Biorąc pod uwagę dyspozycję Matty’ego Casha w ostatnich tygodniach, trudno sobie wyobrażać, by piłkarz Aston Villi nie rozpoczął od pierwszej minuty barażowego spotkania z reprezentacją Szwecji. Reprezentant Polski z optymizmem patrzy w przyszłość i zapowiada, że w razie zwycięstwa, spróbuje… polskiej wódki. 

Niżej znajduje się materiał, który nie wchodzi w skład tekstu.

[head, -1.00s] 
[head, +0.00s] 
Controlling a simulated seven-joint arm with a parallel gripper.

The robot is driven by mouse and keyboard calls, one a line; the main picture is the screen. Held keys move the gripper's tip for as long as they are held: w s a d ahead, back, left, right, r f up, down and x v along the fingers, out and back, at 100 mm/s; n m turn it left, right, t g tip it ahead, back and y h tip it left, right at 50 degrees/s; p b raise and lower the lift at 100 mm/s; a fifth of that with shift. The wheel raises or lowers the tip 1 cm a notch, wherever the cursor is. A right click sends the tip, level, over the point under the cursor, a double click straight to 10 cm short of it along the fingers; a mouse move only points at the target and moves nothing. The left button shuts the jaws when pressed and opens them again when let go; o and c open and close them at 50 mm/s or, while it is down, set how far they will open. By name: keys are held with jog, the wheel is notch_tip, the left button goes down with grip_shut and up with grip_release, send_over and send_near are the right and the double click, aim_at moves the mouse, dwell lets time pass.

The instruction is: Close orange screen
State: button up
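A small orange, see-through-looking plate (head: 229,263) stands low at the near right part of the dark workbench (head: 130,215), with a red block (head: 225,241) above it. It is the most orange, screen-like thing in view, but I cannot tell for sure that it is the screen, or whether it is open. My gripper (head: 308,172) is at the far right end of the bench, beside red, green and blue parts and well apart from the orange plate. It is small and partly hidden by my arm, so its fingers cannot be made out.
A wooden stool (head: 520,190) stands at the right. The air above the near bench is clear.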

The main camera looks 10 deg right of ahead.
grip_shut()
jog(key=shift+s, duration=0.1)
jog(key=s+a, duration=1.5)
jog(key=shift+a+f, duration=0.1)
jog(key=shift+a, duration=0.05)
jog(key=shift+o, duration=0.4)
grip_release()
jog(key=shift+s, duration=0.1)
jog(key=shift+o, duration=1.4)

Matty Cash zadebiutował w reprezentacji dopiero kilka miesięcy temu, ale już teraz stał się jednym z filarów kadry. Zawodnik Aston Villi rozegrał całe spotkanie przeciwko reprezentacji Szkocji i wydaje się, że również w finałowym spotkaniu baraży obrońca z Premier League pojawi się na placu gry od początku. Cash ocenia, że czuje się już obecnie dużo pewniej niż w chwili debiutu w polskiej kadrze i jest zadowolony ze współpracy z Czesławem Michniewiczem. – Kiedy przyleciał do Anglii, mieliśmy bardzo sympatyczną rozmowę. Myślę, że przekonał go do mnie sernik bez rodzynek, który sam przygotowałem – zażartował. – To naprawdę fajny człowiek, dobry trener. Mam nadzieję, że wszystko pójdzie zgodnie z naszym planem, że awansujemy na mistrzostwa i dalej będziemy mieli okazję współpracować – dodał.

Odważna deklaracja Casha

Obrońca Aston Villi podkreślił, że ma świadomość jak ważny dla całej Polski będzie wtorkowy mecz ze Szwecją. – Gdy reprezentujesz swój kraj, musisz wiedzieć o oczekiwaniach kibiców. Ale przecież po to zostajesz piłkarzem, aby występować w takich meczach, jak ten ze Szwecją. Nie mogę się go doczekać… Wiem, że cała Polska zasiądzie przed telewizorami, na stadionie w Chorzowie będzie komplet. Wierzę, że zagramy dobrze i awansujemy – zapewnia.

Matty Cash pokusił się także o dość odważną deklarację. – Jeśli awansujemy, na pewno będzie impreza. I na niej spróbuję w końcu… polskiej wódki! – zadeklarował.